(What to work on) Return the material exactly as supplied, apart from the pictures, which are omitted.

***

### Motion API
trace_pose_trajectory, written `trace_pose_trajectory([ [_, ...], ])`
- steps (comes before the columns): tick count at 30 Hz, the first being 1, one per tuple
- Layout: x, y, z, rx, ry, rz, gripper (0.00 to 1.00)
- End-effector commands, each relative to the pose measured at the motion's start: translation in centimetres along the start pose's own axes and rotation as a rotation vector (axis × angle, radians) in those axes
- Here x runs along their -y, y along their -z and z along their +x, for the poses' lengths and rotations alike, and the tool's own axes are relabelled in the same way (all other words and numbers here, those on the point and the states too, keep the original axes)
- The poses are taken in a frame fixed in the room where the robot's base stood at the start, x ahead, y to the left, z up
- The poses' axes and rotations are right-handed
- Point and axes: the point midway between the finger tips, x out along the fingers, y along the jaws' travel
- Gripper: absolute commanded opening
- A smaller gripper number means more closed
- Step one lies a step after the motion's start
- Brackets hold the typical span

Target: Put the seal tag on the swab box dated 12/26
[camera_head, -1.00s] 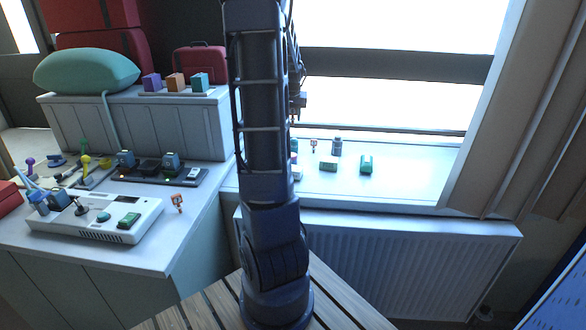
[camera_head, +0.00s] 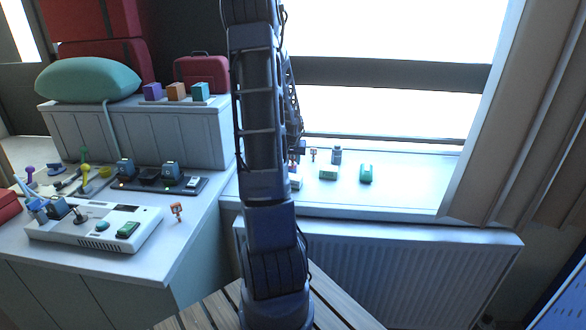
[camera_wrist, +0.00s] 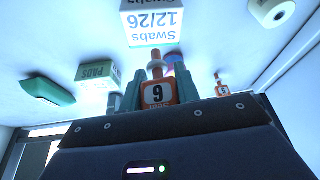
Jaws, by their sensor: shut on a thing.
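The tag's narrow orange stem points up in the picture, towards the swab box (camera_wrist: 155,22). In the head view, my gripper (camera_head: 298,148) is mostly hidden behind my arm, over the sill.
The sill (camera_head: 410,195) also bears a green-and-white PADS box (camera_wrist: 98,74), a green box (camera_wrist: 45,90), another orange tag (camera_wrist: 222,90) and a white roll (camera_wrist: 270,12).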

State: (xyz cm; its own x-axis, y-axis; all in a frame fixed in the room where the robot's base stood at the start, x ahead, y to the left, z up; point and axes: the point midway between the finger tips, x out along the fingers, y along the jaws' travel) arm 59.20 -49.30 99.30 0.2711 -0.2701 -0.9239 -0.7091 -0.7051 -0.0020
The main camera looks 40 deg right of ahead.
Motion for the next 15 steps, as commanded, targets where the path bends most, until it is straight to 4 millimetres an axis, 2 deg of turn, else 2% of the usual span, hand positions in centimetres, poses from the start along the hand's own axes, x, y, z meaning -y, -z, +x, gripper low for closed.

***

(Task solution)
### Motion API
trace_pose_trajectory, written `trace_pose_trajectory([ [_, ...], ])`
- steps (comes before the columns): tick count at 30 Hz, the first being 1, one per tuple
- Layout: x, y, z, rx, ry, rz, gripper (0.00 to 1.00)
- End-effector commands, each relative to the pose measured at the motion's start: translation in centimetres along the start pose's own axes and rotation as a rotation vector (axis × angle, radians) in those axes
- Here x runs along their -y, y along their -z and z along their +x, for the poses' lengths and rotations alike, and the tool's own axes are relabelled in the same way (all other words and numbers here, those on the point and the states too, keep the original axes)
- The poses are taken in a frame fixed in the room where the robot's base stood at the start, x ahead, y to the left, z up
- The poses' axes and rotations are right-handed
- Point and axes: the point midway between the finger tips, x out along the fingers, y along the jaws' travel
- Gripper: absolute commanded opening
- A smaller gripper number means more closed
- Step one lies a step after the motion's start
- Brackets hold the typical span

Target: Put the seal tag on the swab box dated 12/26
[camera_head, -1.00s] 
[camera_head, +0.00s] 
[camera_wrist, +0.00s] 
Jaws, by their sensor: shut on a thing.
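The tag's narrow orange stem points up in the picture, towards the swab box (camera_wrist: 155,22). In the head view, my gripper (camera_head: 298,148) is mostly hidden behind my arm, over the sill.
The sill (camera_head: 410,195) also bears a green-and-white PADS box (camera_wrist: 98,74), a green box (camera_wrist: 45,90), another orange tag (camera_wrist: 222,90) and a white roll (camera_wrist: 270,12).

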State: (xyz cm; its own x-axis, y-axis; all in a frame fixed in the room where the robot's base stood at the start, x ahead, y to the left, z up; point and axes: the point midway between the finger tips, x out along the fingers, y along the jaws' travel) arm 59.20 -49.30 99.30 0.2711 -0.2701 -0.9239 -0.7091 -0.7051 -0.0020
The main camera looks 40 deg right of ahead.
Motion for the next 15 steps, as commanded, targets where the path bends most, until it is straight to 4 millimetres an axis, 2 deg of turn, else 2% of the usual span, hand positions in centimetres, poses from the start along the hand's own axes, x, y, z meaning -y, -z, +x, gripper low for closed.

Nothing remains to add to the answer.